Written problem
Your task is to repeat all of the material exactly.
[BEGIN]
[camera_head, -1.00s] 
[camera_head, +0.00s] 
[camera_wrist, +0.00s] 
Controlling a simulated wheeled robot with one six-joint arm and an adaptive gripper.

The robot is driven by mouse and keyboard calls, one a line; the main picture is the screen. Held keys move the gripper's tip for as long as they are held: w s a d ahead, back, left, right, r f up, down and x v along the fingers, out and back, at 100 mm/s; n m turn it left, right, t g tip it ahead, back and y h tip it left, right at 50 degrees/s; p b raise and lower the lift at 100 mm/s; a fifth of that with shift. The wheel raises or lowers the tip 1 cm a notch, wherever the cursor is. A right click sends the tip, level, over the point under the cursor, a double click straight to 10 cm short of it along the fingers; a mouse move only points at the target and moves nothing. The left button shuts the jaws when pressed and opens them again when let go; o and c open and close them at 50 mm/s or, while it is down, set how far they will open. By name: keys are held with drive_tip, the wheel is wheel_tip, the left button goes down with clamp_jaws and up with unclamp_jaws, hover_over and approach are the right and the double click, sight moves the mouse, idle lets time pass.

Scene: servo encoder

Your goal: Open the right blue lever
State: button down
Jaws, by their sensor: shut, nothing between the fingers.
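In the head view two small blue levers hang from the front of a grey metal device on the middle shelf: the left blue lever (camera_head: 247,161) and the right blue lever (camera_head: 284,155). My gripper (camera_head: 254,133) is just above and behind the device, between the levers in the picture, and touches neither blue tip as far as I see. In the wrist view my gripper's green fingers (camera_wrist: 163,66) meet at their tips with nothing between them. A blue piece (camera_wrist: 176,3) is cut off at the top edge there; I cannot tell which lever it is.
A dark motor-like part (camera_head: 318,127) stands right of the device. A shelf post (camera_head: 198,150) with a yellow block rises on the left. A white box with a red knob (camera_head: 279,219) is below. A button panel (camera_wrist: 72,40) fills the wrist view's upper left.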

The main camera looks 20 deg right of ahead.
[END]
Exercise answer
[camera_head, -1.00s] 
[camera_head, +0.00s] 
[camera_wrist, +0.00s] 
Controlling a simulated wheeled robot with one six-joint arm and an adaptive gripper.

The robot is driven by mouse and keyboard calls, one a line; the main picture is the screen. Held keys move the gripper's tip for as long as they are held: w s a d ahead, back, left, right, r f up, down and x v along the fingers, out and back, at 100 mm/s; n m turn it left, right, t g tip it ahead, back and y h tip it left, right at 50 degrees/s; p b raise and lower the lift at 100 mm/s; a fifth of that with shift. The wheel raises or lowers the tip 1 cm a notch, wherever the cursor is. A right click sends the tip, level, over the point under the cursor, a double click straight to 10 cm short of it along the fingers; a mouse move only points at the target and moves nothing. The left button shuts the jaws when pressed and opens them again when let go; o and c open and close them at 50 mm/s or, while it is down, set how far they will open. By name: keys are held with drive_tip, the wheel is wheel_tip, the left button goes down with clamp_jaws and up with unclamp_jaws, hover_over and approach are the right and the double click, sight moves the mouse, idle lets time pass.

Scene: servo encoder

Your goal: Open the right blue lever
State: button down
Jaws, by their sensor: shut, nothing between the fingers.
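In the head view two small blue levers hang from the front of a grey metal device on the middle shelf: the left blue lever (camera_head: 247,161) and the right blue lever (camera_head: 284,155). My gripper (camera_head: 254,133) is just above and behind the device, between the levers in the picture, and touches neither blue tip as far as I see. In the wrist view my gripper's green fingers (camera_wrist: 163,66) meet at their tips with nothing between them. A blue piece (camera_wrist: 176,3) is cut off at the top edge there; I cannot tell which lever it is.
A dark motor-like part (camera_head: 318,127) stands right of the device. A shelf post (camera_head: 198,150) with a yellow block rises on the left. A white box with a red knob (camera_head: 279,219) is below. A button panel (camera_wrist: 72,40) fills the wrist view's upper left.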

The main camera looks 20 deg right of ahead.

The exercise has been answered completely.